Plaintiffs thus have no viable retaliation claims. Ultimately, Plaintiffs failure to establish
the denial of a FAPE warrants the dismissal of their related ADA and Section 504 claims as well.
Accordingly, the Court will dismiss Plaintiffs’ claims for discrimination and retaliation
under the ADA and Section 504.
IV.
CONCLUSION
For the reasons explained above, the Court DENIES Plaintiffs’ motion for judgment on
the administrative record and GRANTS Southington’s motion for judgment on the
administrative record.
The Clerk of Court is respectfully directed to enter judgment and close this case.
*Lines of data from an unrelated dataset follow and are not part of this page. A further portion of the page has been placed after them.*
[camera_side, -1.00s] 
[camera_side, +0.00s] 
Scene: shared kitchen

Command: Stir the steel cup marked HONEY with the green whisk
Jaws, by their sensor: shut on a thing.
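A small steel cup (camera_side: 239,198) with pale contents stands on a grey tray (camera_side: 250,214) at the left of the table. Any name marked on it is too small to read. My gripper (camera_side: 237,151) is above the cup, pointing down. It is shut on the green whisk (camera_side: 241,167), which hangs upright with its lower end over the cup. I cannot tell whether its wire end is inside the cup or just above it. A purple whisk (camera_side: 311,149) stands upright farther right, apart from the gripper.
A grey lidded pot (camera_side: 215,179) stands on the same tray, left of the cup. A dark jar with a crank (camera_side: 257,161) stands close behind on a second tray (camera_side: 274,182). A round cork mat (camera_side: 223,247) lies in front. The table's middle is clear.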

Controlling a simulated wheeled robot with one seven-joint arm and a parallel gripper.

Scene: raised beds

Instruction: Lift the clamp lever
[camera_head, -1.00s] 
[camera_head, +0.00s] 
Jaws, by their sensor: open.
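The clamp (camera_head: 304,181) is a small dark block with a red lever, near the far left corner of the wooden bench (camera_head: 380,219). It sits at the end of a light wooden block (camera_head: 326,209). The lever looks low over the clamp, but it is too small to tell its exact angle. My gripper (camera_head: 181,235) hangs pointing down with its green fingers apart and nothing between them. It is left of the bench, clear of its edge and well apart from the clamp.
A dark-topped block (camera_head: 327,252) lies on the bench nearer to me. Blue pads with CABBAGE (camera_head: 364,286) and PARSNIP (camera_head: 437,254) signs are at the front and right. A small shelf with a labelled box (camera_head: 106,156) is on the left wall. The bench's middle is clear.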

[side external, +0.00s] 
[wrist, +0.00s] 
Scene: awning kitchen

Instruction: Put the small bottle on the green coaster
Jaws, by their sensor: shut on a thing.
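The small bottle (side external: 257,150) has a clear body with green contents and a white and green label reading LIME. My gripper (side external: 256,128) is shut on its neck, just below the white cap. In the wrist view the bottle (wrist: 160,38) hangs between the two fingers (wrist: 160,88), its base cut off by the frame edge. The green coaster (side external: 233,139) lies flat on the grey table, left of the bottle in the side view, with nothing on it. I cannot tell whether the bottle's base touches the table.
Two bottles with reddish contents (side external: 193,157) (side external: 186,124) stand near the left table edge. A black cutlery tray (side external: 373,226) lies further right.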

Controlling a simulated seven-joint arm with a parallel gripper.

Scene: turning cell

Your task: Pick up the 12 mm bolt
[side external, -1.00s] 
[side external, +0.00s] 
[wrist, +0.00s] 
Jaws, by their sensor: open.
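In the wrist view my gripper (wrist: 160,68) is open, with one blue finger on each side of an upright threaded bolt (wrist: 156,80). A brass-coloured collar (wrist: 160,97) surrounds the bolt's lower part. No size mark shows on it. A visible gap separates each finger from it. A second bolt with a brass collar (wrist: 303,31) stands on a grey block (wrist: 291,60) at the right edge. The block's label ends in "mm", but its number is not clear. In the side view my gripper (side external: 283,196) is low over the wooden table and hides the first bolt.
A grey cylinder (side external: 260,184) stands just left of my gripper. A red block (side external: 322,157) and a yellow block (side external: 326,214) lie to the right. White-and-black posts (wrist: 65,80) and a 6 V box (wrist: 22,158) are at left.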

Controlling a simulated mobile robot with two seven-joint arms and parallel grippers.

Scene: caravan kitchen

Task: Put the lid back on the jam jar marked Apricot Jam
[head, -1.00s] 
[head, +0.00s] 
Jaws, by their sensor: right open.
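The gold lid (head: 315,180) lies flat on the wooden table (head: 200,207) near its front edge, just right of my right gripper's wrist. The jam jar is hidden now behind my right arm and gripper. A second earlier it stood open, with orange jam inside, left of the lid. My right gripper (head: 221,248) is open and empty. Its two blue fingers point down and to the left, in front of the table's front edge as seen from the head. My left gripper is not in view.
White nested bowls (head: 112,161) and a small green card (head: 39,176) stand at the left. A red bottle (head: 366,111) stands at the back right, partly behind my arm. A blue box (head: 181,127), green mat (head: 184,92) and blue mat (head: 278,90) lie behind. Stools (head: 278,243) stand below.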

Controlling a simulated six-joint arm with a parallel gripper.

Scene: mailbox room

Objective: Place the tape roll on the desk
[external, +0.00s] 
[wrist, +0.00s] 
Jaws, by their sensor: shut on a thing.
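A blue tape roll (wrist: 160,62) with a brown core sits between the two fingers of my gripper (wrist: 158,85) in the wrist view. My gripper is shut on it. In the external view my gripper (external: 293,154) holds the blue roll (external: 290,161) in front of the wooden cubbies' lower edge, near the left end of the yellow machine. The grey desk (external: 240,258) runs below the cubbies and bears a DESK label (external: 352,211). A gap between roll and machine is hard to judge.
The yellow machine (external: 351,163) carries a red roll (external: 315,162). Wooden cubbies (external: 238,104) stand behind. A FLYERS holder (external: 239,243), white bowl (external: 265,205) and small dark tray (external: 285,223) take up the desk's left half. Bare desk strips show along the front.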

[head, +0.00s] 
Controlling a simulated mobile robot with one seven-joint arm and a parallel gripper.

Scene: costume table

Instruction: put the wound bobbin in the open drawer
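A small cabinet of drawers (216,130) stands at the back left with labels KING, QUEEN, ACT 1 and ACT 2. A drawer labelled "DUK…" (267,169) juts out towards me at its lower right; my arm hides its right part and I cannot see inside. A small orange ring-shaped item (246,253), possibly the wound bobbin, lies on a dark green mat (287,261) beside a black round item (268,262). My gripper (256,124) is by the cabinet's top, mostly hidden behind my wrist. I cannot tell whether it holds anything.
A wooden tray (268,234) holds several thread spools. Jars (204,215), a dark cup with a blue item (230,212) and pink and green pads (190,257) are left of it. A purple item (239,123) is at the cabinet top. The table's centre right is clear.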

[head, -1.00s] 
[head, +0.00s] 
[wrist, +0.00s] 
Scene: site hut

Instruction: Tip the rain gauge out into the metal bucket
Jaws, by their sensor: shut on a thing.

SO ORDERED at Bridgeport, Connecticut, this 7th day of August, 2020.
/s/ Victor A. Bolden
Victor A. Bolden
United States District Judge
16
At one of the hearing days, July 26, 2016, Mr. Tranquillo testified: “our email servers are run by a company called
Digital Back Office. And so it’s offsite and it’s not run by us. Servers are hosted by someone else. I spoke to
someone at the Digital Back Office and [the e-mail address in question] was blocked for sending spam.” Admin.
Hrg. Tr., ECF No. 84-2 at 8:5–9 (July 26, 2016). He also testified that he was “just made aware of this yesterday,”
id. at 9:13–14, “[n]o one directed [him] to block that email,” id. at 10:6, and that “parents and teachers were able to
communicate” using Plaintiffs’ two other e-mail addresses, Id. at 46:16–20.